What needs to be done: Pick out and copy every line below that has the word "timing".

** BEGIN Dataset excerpts **

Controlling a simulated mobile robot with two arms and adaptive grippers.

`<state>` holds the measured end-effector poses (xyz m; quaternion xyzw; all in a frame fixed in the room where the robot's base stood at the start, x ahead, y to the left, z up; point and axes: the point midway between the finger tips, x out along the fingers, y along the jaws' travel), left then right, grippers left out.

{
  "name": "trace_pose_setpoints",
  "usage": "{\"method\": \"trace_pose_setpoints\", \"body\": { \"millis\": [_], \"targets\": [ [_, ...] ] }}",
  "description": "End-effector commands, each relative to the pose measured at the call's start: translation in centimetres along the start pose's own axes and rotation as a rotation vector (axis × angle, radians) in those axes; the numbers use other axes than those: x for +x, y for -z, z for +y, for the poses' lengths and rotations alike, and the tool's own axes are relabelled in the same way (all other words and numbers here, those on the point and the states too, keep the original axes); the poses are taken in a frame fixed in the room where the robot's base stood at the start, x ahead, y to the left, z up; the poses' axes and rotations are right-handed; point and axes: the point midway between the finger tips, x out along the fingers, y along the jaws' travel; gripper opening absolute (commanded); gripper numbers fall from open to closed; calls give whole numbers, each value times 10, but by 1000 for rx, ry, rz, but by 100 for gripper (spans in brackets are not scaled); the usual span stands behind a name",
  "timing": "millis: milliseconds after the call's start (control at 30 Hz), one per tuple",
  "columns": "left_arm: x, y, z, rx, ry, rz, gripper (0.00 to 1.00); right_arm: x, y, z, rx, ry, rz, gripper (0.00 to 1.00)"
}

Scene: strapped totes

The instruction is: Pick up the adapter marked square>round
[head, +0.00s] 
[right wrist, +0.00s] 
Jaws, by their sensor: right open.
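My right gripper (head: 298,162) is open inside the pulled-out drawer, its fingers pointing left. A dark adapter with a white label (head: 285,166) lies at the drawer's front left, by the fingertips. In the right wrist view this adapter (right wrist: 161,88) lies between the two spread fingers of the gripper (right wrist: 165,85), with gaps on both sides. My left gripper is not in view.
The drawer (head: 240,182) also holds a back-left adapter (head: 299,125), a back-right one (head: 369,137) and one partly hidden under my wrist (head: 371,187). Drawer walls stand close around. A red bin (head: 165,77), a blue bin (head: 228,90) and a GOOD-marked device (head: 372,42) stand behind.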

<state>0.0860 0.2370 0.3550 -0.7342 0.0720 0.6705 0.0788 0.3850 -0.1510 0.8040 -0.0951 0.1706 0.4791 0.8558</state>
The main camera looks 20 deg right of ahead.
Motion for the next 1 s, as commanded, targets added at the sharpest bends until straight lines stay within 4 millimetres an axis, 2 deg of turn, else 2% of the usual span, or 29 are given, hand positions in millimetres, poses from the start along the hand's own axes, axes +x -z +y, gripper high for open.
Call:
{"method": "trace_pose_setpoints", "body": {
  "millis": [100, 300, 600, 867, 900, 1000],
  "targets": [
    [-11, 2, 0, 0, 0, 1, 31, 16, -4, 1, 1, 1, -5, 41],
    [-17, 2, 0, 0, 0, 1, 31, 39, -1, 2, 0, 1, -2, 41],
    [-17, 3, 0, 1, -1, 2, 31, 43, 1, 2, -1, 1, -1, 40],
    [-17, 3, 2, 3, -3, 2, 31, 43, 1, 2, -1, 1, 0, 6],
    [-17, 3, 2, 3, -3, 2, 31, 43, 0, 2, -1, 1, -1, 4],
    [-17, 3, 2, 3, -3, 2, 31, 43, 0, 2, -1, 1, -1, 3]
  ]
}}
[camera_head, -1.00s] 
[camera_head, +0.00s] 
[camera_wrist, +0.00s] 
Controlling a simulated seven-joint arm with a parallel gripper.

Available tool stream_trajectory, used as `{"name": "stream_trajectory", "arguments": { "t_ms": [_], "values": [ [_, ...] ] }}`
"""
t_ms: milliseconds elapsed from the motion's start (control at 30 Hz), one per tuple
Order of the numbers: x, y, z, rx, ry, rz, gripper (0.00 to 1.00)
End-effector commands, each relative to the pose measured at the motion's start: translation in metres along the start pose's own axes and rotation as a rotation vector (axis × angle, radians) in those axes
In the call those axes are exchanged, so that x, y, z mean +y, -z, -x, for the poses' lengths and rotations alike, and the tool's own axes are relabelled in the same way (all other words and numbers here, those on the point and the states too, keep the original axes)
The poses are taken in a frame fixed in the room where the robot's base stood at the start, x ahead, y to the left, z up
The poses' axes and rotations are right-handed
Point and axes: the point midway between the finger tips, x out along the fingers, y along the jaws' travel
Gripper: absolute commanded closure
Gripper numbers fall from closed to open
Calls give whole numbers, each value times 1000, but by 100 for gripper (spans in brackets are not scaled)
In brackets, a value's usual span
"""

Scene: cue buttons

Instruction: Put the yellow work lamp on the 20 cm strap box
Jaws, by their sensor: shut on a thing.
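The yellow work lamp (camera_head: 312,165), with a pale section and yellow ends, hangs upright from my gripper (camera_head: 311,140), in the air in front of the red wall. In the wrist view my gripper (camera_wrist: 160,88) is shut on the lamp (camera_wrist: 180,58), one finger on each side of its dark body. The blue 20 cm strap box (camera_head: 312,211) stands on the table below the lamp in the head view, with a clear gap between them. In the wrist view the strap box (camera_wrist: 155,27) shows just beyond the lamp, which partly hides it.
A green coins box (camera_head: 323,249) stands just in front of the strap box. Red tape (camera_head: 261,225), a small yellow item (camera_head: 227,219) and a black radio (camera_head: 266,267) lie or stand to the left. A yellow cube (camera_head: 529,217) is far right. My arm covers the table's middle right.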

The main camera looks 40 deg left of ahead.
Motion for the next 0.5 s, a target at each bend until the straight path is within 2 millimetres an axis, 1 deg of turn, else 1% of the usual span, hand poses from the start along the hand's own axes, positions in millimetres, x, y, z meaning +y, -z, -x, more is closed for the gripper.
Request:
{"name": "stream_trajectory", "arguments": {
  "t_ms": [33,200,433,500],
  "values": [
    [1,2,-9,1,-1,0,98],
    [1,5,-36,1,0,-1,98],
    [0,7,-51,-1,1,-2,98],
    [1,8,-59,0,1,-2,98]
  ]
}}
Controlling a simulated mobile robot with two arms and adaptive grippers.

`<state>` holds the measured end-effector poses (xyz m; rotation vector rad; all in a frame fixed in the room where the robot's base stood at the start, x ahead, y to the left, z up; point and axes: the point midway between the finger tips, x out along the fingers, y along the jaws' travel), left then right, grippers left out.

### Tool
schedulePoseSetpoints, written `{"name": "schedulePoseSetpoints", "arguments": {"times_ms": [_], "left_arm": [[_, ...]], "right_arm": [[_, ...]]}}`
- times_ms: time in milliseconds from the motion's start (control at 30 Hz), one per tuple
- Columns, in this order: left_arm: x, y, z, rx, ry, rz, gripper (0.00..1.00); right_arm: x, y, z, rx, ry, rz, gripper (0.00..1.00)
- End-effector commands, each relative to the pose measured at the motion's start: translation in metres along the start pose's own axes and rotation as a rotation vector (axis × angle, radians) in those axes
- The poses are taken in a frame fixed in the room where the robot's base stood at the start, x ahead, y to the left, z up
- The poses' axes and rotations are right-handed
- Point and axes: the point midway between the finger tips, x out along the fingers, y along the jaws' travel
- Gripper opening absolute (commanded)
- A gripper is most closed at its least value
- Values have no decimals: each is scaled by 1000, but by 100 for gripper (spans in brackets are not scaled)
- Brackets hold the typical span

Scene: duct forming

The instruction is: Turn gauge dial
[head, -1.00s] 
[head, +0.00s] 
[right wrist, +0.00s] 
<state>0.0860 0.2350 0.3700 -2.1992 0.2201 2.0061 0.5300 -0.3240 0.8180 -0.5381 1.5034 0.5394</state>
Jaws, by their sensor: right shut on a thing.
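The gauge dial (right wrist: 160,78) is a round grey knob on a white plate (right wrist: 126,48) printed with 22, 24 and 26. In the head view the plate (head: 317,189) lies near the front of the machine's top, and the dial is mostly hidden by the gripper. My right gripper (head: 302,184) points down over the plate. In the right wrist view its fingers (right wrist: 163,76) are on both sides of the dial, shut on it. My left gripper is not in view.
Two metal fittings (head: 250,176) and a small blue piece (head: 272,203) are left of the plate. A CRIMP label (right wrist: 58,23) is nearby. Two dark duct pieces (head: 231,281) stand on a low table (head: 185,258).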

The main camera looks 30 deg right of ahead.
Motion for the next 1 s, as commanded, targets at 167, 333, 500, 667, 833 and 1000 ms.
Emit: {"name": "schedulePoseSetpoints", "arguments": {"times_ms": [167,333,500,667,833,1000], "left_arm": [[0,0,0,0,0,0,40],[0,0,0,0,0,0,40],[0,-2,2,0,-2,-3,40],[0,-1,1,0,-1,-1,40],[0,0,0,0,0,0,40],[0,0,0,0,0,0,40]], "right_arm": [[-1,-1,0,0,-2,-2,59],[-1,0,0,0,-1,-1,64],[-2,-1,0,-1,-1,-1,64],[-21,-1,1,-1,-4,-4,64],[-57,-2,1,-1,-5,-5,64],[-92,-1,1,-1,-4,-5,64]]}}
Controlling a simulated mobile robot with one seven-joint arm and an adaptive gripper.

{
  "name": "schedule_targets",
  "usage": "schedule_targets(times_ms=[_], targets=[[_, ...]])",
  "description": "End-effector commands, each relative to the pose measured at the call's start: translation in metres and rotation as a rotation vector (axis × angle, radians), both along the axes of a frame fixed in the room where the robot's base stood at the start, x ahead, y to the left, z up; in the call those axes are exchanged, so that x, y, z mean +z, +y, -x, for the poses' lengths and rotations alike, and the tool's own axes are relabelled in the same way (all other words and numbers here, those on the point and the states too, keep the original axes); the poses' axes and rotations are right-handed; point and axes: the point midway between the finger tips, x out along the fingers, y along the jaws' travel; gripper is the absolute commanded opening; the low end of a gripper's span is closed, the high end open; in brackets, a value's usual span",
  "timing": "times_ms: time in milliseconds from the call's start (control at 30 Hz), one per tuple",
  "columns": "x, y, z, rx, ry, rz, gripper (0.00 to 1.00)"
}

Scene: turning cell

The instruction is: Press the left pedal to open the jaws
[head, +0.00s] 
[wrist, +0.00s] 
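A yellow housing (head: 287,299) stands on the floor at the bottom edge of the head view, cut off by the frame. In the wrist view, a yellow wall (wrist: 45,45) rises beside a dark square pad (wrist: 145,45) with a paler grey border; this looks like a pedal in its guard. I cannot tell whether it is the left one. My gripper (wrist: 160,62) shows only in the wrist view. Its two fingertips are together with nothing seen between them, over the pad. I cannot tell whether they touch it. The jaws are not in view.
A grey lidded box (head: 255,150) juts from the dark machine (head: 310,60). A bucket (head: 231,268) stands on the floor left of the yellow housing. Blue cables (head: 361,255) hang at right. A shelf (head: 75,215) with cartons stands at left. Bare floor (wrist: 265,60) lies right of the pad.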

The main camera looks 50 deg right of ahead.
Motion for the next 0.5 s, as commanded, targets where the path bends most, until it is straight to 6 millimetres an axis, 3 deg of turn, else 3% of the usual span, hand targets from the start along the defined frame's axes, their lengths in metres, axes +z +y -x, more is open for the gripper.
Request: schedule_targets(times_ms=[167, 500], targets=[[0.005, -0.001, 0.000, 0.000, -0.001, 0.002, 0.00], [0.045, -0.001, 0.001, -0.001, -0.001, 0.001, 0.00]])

** END Dataset excerpts **

Exercise response:
  "timing": "millis: milliseconds after the call's start (control at 30 Hz), one per tuple",
  "timing": "times_ms: time in milliseconds from the call's start (control at 30 Hz), one per tuple",

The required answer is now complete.